Step two:  Go to the W3C RDF validation service page (https://www.w3.org/RDF/Validator/) and copy the xml from the previous step in the text box and select triples and graph in the display options. Hit Parse RDF and… you should get the list of 266 parsed triples plus a graphical representation of the RDF graph like this one:

266triples.png

Yes, I know, huge if we compare it to the original property graph but this is normal. RDF makes an atomic decomposition of every single statement in your data. In an RDF graph not only entities but also every single property produce a new vertex, leading to this explosion in the size of the graph.

Screen Shot 2016-12-16 at 15.58.33.png

That’s a slide from this talk at Graph Connect SF in Oct 2016 where I discussed that it’s normal that the number of triples in an RDF dataset is an order of magnitude bigger than the number of nodes in a LPG.
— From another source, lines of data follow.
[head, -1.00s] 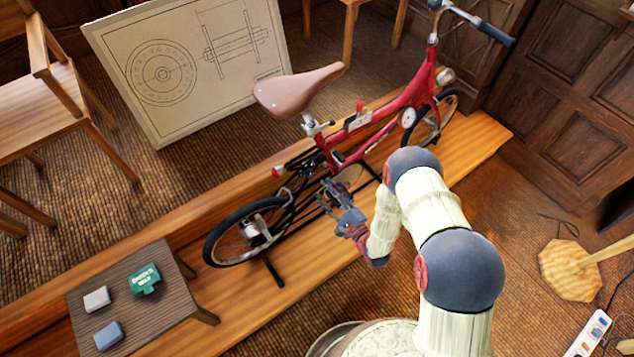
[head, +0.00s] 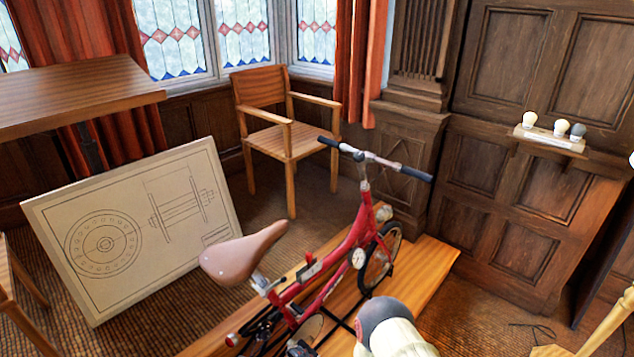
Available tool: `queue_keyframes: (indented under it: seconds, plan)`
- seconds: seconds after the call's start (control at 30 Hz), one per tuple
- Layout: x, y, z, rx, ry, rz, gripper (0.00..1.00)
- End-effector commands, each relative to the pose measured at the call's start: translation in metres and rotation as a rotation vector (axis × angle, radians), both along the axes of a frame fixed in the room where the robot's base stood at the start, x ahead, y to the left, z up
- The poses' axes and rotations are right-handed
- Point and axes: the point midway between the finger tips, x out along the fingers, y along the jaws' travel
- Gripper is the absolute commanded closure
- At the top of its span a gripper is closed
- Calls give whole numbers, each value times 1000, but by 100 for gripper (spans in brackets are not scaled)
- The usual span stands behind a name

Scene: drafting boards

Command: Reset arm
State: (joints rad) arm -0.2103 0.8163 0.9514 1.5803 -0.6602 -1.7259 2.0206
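My arm (head: 392,330) shows only as a dark joint and a cream link at the bottom edge of the head view. My gripper is below the frame or hidden, so its fingers cannot be seen. Just left of the arm, a red bicycle (head: 345,245) with a brown saddle (head: 243,252) stands on a low wooden platform (head: 425,268). Its lower rear part is cut off by the bottom edge.
A drafting board (head: 130,225) with a wheel drawing leans at the left, below a wooden table (head: 75,92). A wooden armchair (head: 290,140) stands by the windows. A small shelf (head: 550,140) with several bulbs is on the panelled wall. Open floor lies around the armchair.

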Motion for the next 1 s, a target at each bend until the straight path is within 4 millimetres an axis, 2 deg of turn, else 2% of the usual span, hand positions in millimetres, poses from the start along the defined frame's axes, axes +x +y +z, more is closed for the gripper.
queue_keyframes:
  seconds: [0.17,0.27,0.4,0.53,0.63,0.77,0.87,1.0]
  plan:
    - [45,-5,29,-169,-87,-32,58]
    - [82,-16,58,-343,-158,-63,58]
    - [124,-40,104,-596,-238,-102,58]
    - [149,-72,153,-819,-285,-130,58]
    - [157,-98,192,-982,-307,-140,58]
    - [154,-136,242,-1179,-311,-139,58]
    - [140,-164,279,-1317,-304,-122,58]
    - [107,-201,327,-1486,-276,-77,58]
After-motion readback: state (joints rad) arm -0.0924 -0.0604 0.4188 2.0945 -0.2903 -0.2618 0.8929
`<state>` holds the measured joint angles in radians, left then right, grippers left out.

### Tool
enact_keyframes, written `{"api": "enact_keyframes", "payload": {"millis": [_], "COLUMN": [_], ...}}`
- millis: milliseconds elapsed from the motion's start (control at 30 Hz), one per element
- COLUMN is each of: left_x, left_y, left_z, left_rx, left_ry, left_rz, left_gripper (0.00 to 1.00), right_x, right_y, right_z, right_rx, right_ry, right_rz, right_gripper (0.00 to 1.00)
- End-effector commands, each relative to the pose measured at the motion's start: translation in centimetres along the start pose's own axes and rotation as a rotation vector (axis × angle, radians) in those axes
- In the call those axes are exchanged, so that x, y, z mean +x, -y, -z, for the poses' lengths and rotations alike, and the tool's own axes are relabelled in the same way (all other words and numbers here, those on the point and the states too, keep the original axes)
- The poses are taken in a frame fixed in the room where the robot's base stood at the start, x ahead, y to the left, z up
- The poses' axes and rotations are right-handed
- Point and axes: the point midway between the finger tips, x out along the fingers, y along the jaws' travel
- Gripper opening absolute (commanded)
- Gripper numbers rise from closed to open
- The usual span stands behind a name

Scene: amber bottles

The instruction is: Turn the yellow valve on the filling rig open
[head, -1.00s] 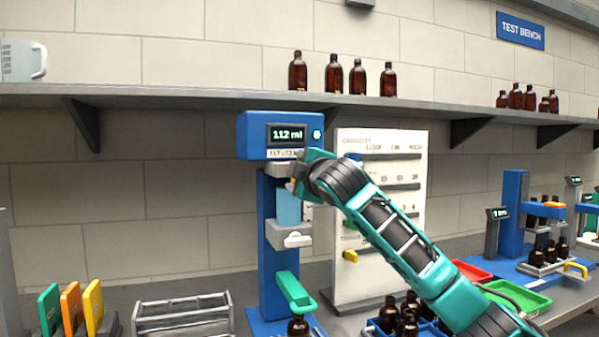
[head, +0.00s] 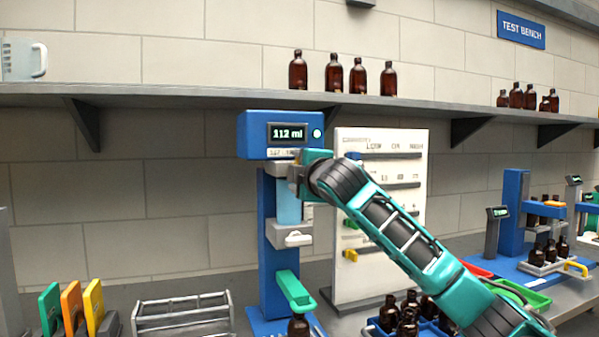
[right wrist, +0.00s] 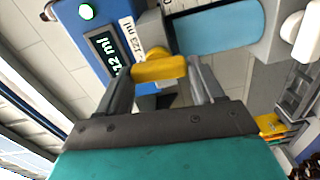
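The filling rig (head: 266,220) is a blue column with a display head reading 112 ml and a light blue cylinder. Its yellow valve (right wrist: 160,68) shows in the right wrist view as a rounded bar below the display and label. My right gripper (right wrist: 160,85) has one finger at each end of this bar, and the bar fills the gap between them. In the head view my right gripper (head: 297,172) is at the rig just under the display head and hides the valve. An amber bottle (head: 298,327) stands at the rig's foot. My left gripper is not in view.
A white panel (head: 345,290) stands just right of the rig, behind my right arm. A blue crate of amber bottles (head: 373,330) is below my arm. A wire rack (head: 182,315) is at left. A shelf (head: 190,96) with bottles runs above.

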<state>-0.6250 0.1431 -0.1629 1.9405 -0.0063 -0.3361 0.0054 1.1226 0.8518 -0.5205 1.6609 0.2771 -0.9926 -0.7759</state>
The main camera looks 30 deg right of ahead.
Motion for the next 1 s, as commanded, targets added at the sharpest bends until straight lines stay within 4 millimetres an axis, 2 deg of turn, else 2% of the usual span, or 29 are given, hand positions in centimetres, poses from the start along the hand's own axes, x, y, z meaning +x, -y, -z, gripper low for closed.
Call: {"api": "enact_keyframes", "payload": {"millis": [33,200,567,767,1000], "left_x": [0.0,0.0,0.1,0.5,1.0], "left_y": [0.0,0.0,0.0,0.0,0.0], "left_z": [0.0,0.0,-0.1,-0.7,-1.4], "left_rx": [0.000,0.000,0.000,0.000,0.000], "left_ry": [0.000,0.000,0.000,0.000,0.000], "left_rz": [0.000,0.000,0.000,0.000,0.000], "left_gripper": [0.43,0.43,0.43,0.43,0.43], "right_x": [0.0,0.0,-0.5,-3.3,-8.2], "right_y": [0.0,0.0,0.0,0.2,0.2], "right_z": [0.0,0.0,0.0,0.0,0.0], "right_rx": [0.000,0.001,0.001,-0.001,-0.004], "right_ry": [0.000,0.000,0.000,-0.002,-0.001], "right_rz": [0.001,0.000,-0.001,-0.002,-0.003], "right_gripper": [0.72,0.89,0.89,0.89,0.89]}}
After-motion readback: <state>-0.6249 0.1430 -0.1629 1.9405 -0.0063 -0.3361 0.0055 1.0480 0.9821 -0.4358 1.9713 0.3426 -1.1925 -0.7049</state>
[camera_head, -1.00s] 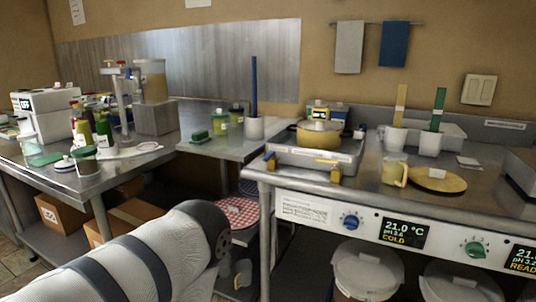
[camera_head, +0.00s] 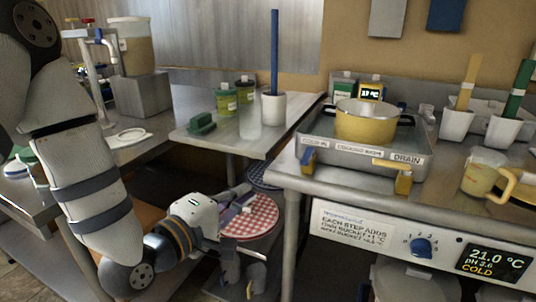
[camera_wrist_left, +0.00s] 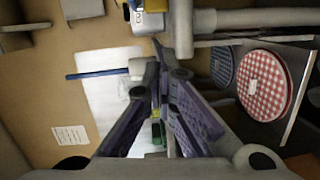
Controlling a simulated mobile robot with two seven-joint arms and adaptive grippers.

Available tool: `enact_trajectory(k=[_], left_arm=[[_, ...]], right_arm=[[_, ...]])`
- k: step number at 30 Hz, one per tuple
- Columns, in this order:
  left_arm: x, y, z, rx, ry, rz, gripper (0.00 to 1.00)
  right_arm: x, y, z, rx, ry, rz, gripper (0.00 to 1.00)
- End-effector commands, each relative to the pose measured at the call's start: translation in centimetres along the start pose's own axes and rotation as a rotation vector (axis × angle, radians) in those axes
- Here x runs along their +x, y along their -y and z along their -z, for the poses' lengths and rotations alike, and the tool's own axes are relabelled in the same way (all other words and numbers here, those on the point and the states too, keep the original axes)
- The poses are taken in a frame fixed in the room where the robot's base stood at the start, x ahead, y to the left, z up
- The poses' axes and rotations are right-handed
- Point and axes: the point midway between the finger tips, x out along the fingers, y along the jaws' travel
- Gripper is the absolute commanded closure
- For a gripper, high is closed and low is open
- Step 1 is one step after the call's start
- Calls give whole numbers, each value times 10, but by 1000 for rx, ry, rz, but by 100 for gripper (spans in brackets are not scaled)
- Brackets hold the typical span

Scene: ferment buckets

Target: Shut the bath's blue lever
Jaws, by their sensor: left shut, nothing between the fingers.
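The bath (camera_head: 350,150) is a steel tray on the right counter, with a yellow pot (camera_head: 366,122) in it. Its blue lever (camera_head: 308,157) is at the front left corner, by the "COLD IN" label, and looks tilted downward. A yellow lever (camera_head: 391,165) is by the "DRAIN" label. My left gripper (camera_head: 246,191) is shut and empty, left of the blue lever and lower than it, apart from it. In the left wrist view its purple fingers (camera_wrist_left: 167,75) come together. I cannot clearly make out the blue lever there. My right gripper is not in view.
A red-checked round lid (camera_head: 252,218) lies under the gripper. The counter's front edge and leg (camera_head: 291,215) stand to its right. A white cup (camera_head: 273,109) holds a blue stick on the side table (camera_head: 215,142). A measuring jug (camera_head: 484,174) stands right of the bath.

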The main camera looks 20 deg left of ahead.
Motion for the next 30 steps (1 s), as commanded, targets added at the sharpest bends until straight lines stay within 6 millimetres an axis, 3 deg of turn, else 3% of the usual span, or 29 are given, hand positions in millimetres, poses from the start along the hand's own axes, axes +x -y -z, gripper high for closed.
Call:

The portion of the Northwind graph returned by our example query is not an exception 19 nodes => 266 triples.

If the graph was imported from RDF…

So if your graph in Neo4j had been imported using the semantics.importRDF procedure (described in previous blog posts and with some examples) then you want to use the rdf/cypheronrdf endpoint (described here) instead. It works exactly in the same way, but uses the uris as unique identifiers for nodes instead of the ids.

If you’re interested on what this would look like, watch this space for part three of this series.

Takeaways

As in the previous post, the main takeaway is that it is pretty straightforward to offer an RDF “open standards compliant” API for publishing your graph while still getting the benefits of native graph storage and Cypher querying in Neo4j.